[Objective]: Would you copy only the lines below, from the one containing "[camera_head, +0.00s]" through the very last one, leaving the pictures out?

•••••

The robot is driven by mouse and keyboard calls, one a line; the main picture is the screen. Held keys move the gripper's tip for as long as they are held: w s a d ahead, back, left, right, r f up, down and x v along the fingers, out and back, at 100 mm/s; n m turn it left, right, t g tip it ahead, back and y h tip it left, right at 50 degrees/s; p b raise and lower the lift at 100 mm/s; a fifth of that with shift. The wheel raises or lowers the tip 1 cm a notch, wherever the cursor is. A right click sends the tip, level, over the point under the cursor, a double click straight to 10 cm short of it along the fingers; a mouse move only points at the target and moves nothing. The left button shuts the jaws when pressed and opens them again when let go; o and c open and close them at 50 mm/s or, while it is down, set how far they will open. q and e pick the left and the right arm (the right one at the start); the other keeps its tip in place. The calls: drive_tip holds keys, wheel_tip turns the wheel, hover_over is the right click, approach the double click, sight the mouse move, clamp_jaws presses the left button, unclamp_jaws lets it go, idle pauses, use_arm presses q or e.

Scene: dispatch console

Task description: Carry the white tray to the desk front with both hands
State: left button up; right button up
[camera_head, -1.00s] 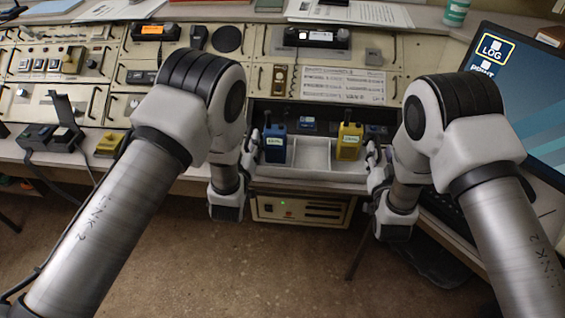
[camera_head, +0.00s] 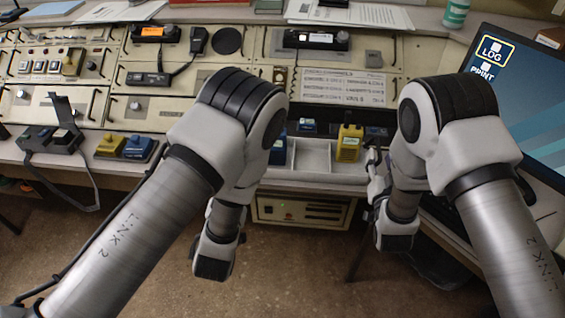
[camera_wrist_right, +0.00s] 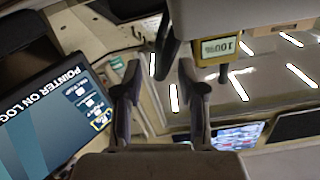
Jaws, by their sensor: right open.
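The white tray (camera_head: 313,158) sits at the front of the desk, in the middle of the head view. A yellow radio (camera_head: 348,145) stands at its right end; a blue radio (camera_head: 278,153) at its left is partly hidden by my left arm. My right gripper (camera_head: 374,160) is beside the tray's right end. In the right wrist view its two fingers (camera_wrist_right: 159,68) are apart, with a dark part between or behind them. The yellow radio (camera_wrist_right: 217,48) shows there with a "100%" display. My left gripper is hidden behind my left arm.
A monitor (camera_head: 530,100) stands close to my right arm. Yellow and blue blocks (camera_head: 138,148) and a black device (camera_head: 50,138) sit on the desk at left. Behind the tray rises the console panel (camera_head: 340,86). Open floor lies in front of the desk.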

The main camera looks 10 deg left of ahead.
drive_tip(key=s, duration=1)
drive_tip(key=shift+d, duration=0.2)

•••••

[Reply]:
[camera_head, +0.00s] 
[camera_wrist_right, +0.00s] 
Jaws, by their sensor: right open.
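The white tray (camera_head: 313,158) sits at the front of the desk, in the middle of the head view. A yellow radio (camera_head: 348,145) stands at its right end; a blue radio (camera_head: 278,153) at its left is partly hidden by my left arm. My right gripper (camera_head: 374,160) is beside the tray's right end. In the right wrist view its two fingers (camera_wrist_right: 159,68) are apart, with a dark part between or behind them. The yellow radio (camera_wrist_right: 217,48) shows there with a "100%" display. My left gripper is hidden behind my left arm.
A monitor (camera_head: 530,100) stands close to my right arm. Yellow and blue blocks (camera_head: 138,148) and a black device (camera_head: 50,138) sit on the desk at left. Behind the tray rises the console panel (camera_head: 340,86). Open floor lies in front of the desk.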

The main camera looks 10 deg left of ahead.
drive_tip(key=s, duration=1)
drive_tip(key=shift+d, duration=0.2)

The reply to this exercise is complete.